There will be a one “sign on” system where a participant can sign up to the entire ecosystem and give consent to participate in all the initiatives that they are eligible for. Autistics will “adopt” their favorite sector based on their interests, and be invited to be the ambassador of those sectors.
Lots of small fry can become a giant whale to create change. Imagine the possibilities if researchers can use one large consolidated pool of candidates instead of having to recruit candidates by themselves, if community events can be combined into an integrated large Olympics style event broadcasted on prime time TV instead of many tiny separate ones, if many small social enterprises hiring autistics can come together to bid for a large national-level project. This alliance breaks down the silos within the autism community and gets all parties to be in sync with each other while following a mutually agreed masterplan for change.
What we can achieve together is much greater than the sum of what we can achieve alone.
7) 7A Network: An international network focused on Asia for people to support each other’s autism projects
Singapore is just a tiny city among the 52 territories in Asia. There is a need to form an international organisation that can outlive any single point of failure within the network, as well as to establish synergies with all the other stakeholders of the 3 billion strong Asian population.

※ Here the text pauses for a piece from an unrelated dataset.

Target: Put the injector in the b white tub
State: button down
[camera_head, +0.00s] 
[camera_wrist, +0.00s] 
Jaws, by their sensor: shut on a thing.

Cross-country collaborations building on a web of trusted partners, for instance, Singaporeans establishing an autistic farming community in a third world country with plentiful land, cross-country autistic entrepreneur business franchises and an Asian wide autism research programme to shed light on the situation in Asia, become possible. One day, we may even be able to persuade all the 52 territories’ leaders to jointly support the autistic and disabled community by passing disability friendly laws that are adopted throughout all of Asia.